____ Data section

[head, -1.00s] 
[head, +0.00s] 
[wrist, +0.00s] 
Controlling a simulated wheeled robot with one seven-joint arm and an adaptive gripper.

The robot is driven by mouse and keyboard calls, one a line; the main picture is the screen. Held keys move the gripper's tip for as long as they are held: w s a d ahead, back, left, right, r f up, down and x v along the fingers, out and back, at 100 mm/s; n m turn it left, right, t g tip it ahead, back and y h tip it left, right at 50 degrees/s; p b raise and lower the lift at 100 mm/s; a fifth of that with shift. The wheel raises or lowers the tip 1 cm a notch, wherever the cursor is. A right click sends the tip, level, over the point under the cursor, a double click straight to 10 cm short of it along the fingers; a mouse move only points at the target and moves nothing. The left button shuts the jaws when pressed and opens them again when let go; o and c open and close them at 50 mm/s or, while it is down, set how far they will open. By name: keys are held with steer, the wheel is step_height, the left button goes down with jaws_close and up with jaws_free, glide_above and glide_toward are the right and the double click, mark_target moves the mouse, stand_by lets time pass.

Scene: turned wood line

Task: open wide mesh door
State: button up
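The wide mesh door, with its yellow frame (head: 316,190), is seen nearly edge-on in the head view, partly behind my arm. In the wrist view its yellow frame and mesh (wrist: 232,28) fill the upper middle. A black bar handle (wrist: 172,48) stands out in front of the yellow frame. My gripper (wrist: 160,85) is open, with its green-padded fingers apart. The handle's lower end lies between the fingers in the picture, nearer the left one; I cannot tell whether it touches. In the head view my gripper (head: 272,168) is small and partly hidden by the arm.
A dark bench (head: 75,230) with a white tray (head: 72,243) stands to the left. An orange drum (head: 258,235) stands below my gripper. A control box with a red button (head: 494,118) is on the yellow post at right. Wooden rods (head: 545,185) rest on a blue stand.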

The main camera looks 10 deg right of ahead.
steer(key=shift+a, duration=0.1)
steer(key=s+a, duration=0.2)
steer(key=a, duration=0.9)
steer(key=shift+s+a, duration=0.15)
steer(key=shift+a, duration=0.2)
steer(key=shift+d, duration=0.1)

________

Written request
Give back the whole listing, word for word.

Solution to this task
[head, -1.00s] 
[head, +0.00s] 
[wrist, +0.00s] 
Controlling a simulated wheeled robot with one seven-joint arm and an adaptive gripper.

The robot is driven by mouse and keyboard calls, one a line; the main picture is the screen. Held keys move the gripper's tip for as long as they are held: w s a d ahead, back, left, right, r f up, down and x v along the fingers, out and back, at 100 mm/s; n m turn it left, right, t g tip it ahead, back and y h tip it left, right at 50 degrees/s; p b raise and lower the lift at 100 mm/s; a fifth of that with shift. The wheel raises or lowers the tip 1 cm a notch, wherever the cursor is. A right click sends the tip, level, over the point under the cursor, a double click straight to 10 cm short of it along the fingers; a mouse move only points at the target and moves nothing. The left button shuts the jaws when pressed and opens them again when let go; o and c open and close them at 50 mm/s or, while it is down, set how far they will open. By name: keys are held with steer, the wheel is step_height, the left button goes down with jaws_close and up with jaws_free, glide_above and glide_toward are the right and the double click, mark_target moves the mouse, stand_by lets time pass.

Scene: turned wood line

Task: open wide mesh door
State: button up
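The wide mesh door, with its yellow frame (head: 316,190), is seen nearly edge-on in the head view, partly behind my arm. In the wrist view its yellow frame and mesh (wrist: 232,28) fill the upper middle. A black bar handle (wrist: 172,48) stands out in front of the yellow frame. My gripper (wrist: 160,85) is open, with its green-padded fingers apart. The handle's lower end lies between the fingers in the picture, nearer the left one; I cannot tell whether it touches. In the head view my gripper (head: 272,168) is small and partly hidden by the arm.
A dark bench (head: 75,230) with a white tray (head: 72,243) stands to the left. An orange drum (head: 258,235) stands below my gripper. A control box with a red button (head: 494,118) is on the yellow post at right. Wooden rods (head: 545,185) rest on a blue stand.

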The main camera looks 10 deg right of ahead.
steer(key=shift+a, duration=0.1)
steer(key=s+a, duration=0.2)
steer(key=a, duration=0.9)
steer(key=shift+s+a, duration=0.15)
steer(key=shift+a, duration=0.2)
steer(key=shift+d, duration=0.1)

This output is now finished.